When we started, it was our aim to combine piano and soundscapes. We wanted both to be inspired by field recordings and our surroundings in a free-flowing improvised style.
Frances uses a combination of real pianos and high quality sampled ones, which she plays on her MIDI keyboard. I use Ableton Live as the foundation for my composition and live performance. The key for us is to be able to improvise as freely as possible during the performance. We record this performance as an Ableton Live set, which captures everything in a form we can then edit. We then take this in to the recording studio to edit and adjust it to make a final mastered version.
This free and improvisational workflow is really enjoyable to work with during the performance. The recording of “everything” as MIDI notes allows us to make a more polished re-interpretation of our performance for a recorded version.
Our first approach to working together was based on a single copy of Ableton Live running on my Mac. The keyboard was connected via MIDI and the real piano as an audio track. The keyboard is usually running into a Native Instruments Kontakt 5 sampler plug-in. The soundscapes and other electronic instruments were controlled from an Ableton Push 2 and other MIDI control surfaces.
This approach was great for recording everything in sync. However, it was a lot of extra work for me managing the piano while I was performing but most importantly Frances was unable to adjust her sound whilst playing the piano without involving me. This was not what we were aiming for but got us going!
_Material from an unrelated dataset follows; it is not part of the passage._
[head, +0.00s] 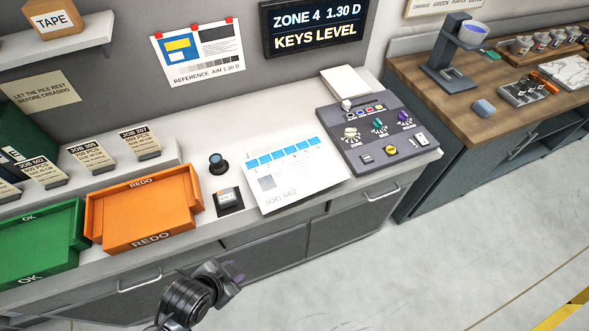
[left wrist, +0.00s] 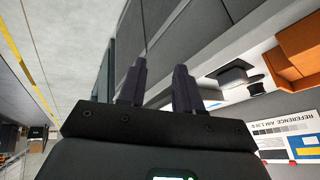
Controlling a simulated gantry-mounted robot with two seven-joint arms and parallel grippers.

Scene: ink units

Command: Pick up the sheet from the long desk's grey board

With the advent of Ableton Link technology, we had an easy way to synchronise 2 or more copies of Ableton Live across ethernet. This opened up the possibility of running the piano and keyboards separately from my soundscapes and electronic instruments. This gave Frances the ability to really use Ableton Live while playing and freeing me up to be more creative live.
Synchronised Ableton Live Setup
The effects and arpeggiator were easy to provide with the core features of Ableton. We set up a Novation Launch Control and mapped the controls to the parameters she wished to adjust. Keeping this near the keyboard allowed her to make level adjustments and parameter changes to effects as she played.
Piano setting control
The second feature she needed was a way to quickly switch between various presets and effects in Ableton. I created a Max4Live plugin to help with this. The 8 buttons on the Launch Control allow a quick switching mechanism between combinations of tracks; each track setup for a different sound.
The plug-in has 8 settings across the top and a grid control down the side which allows you to set which track combinations are enabled in the live set.
MIDI based Piano Pedal Looper
Frances really likes to build up layers of piano switching between the MIDI keyboard and a real piano. After hunting all over the Internet, we did not find anything that was suitable. There are lots of amazing analog loopers which we could have used for the live performance but once converted into audio we were unable to fully edit and reinterpret the keyboard afterwards in the studio.
The basic facilities provided by Ableton for midi loop creation and editing were what we needed but they were just impossible to use while playing the keyboard live as they all require looking at the screen and operating the mouse.
It was time to build our own!
Using max4Live, it is possible to access almost all aspects of Ableton Live programatically, this seemed like a good start. Then, after watching Tom Cosm demonstrate what he had done with a max4Live looping project I was inspired!
Quite a lot of effort later, we have our MIDI looper! The aim was to allow loops to be recorded, erased and stopped without looking at the laptop or taking fingers off the keyboard. It was also important to be able to sync new clips with pre-prepared loop clips as this opens up all sorts of creative possibilities. They can also act a backup loops when performing live. We wanted the whole thing to work within Ableton Live and make a Native Instruments Machine Jam; the main focus for mixing, starting and stopping loops.
We decided on a 3 pedal interface for the looper. The pedals are used as follows: Left for starting a loop recording. Middle for moving onto the next loop to allow layers of loops to be built up. Right to erase or undo a loop recording and allow it to be re-recorded. There is no need to touch anything else to use the looper. This was very important for us.
When a loop is created it appears on the Machine Jam as a clip. It can then be started, stopped, duplicated, re-colored and so on just as any other clip in Ableton can be.
The picture below shows the looper with some pre-prepared loops on the left side of the grid – ready to go. When new loops are recorded they appear on the top row of the grid. The touch-strips allow the loops to be mixed live.
The Max4Live plug-in has options for quantisation so one can set the loop length. There is a mode that allows the first clip to act as the master. Whatever the length of the first clip is will set the loop length quantisation for the other 5 loop tracks.
The blue bar on the right shows the position in the loop. It was helpful for debugging but does not get much use now. There are 6 looper tracks, which can be used or everything can be locked down to just use the first one.
This plug-in is also integrated with the piano settings plug-in described above. In this way, when a loop starts recording the piano setting is temporarily set to a fixed piano sound 1. After the loop is running the settings then go back to the original piano sound.